SYDNEY, Australia (CNN) -- Australia has returned incumbent Prime Minister John Howard for a fourth consecutive term of government, probably with an increased majority in the Parliament.
At a rally for his supporters at a Sydney hotel on Saturday, Howard claimed victory.
"I am truly humbled by this extraordinary expression of confidence in the leadership of this great nation by the coalition," he said.
Main Opposition leader Mark Latham had earlier conceded defeat. "A short time ago I spoke to Mr. Howard and I congratulated him and his family," Latham said.
"Tonight is not our night."
The coalition looks set to win at least 80 seats in the 150 seat governing House of Representatives.
The victory is a sweeping endorsement for Howard's conservative coalition government.

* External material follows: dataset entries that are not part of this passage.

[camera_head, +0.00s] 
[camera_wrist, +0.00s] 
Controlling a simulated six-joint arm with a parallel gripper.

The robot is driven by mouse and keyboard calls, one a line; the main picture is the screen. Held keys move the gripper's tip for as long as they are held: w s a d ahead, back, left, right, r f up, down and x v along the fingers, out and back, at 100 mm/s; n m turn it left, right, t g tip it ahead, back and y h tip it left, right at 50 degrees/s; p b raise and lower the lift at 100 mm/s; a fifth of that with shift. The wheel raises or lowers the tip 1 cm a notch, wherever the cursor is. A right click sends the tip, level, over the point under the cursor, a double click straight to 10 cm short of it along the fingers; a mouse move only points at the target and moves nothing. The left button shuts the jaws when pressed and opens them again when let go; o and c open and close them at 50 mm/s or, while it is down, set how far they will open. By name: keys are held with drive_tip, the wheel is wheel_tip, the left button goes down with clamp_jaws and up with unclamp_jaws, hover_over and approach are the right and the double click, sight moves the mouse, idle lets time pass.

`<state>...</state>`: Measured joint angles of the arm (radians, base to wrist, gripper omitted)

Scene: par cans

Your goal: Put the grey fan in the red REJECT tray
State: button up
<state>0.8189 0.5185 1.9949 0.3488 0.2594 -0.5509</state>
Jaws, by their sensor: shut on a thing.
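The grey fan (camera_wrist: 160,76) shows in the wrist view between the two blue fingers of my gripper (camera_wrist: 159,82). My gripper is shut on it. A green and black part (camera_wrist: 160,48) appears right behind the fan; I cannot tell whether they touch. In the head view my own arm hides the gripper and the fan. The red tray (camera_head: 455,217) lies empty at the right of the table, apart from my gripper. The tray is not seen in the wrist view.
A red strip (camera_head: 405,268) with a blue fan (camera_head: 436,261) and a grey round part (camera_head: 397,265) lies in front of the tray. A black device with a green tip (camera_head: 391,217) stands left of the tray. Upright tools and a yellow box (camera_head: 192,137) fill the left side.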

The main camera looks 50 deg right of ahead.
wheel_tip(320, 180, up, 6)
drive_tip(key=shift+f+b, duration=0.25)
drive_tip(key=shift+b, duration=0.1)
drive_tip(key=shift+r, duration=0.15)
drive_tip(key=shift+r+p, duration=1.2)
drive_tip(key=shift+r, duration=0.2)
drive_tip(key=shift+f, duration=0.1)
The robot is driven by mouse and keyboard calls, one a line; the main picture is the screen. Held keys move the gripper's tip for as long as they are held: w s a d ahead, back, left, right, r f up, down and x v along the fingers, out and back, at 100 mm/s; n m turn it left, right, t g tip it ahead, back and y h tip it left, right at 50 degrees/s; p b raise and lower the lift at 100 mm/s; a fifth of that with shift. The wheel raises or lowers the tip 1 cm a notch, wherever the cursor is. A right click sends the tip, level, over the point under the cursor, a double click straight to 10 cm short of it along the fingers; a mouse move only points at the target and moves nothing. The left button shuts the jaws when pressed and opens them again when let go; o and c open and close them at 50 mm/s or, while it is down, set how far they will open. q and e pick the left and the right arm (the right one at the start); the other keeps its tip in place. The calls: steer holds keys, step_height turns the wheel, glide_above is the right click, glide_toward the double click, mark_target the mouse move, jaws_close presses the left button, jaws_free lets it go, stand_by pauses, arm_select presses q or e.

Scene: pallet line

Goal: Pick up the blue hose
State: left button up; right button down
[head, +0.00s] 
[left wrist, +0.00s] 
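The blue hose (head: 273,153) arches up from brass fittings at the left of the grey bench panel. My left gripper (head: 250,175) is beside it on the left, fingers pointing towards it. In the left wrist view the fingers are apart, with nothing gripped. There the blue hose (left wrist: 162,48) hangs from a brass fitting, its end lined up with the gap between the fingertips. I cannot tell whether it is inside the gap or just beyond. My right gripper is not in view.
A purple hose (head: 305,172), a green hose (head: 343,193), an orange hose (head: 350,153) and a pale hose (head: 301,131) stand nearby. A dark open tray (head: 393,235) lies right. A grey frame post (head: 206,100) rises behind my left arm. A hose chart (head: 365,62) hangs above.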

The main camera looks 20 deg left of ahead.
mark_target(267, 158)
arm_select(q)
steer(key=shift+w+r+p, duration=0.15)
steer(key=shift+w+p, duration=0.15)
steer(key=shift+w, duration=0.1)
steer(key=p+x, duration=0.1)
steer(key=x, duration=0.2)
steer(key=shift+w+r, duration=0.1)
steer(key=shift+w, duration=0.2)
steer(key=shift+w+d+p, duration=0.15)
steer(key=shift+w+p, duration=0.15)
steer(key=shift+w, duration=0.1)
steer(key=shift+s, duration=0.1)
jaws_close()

A Howard triumph may give some comfort to fellow "coalition of the willing" allies, George W. Bush and Britain's Tony Blair, both facing imminent election -- Bush on November 2 and Blair possibly in May next year.
In Australia, Iraq has by no means been a key election issue -- despite a major clash of policies on the issue.
Howard has been a steadfast supporter of the U.S. action Iraq and committed 2,000 troops to the invasion.
Latham had been opposed to Australia's involvement in Iraq and had vowed to bring the remaining 900 troops base in Iraq home by the end of the year if he won government.
But this election has not been fought on the Iraq issue, mainly because Australia's commitment has been largely symbolic and no casualties have been recorded.
While a majority of Australians may be opposed to involvement in the war, it has not proven to be a strong enough issue to change voting patterns.
The Howard campaign has focussed strongly on its economic record, having presided over years of prosperity in Australia.
Equally, the government has hammered a simple message: That interest rates would go up under a Labor administration.
Those tactics have clearly paid off.
The campaign also hinged on personalities, with Howard seen as a colorless but a reliable steward of the economy, and Latham perceived as young and energetic, but also inexperienced and sometimes undisciplined.
The victorious Howard is expected to hand over the prime ministership to his long-serving Treasurer Peter Costello some time before the next election.
For Latham, a loss will not likely be the end of his political career.
At just 43 and having led Labor for less than a year, it is expected he would remain as opposition leader, set to do it all again in 2007.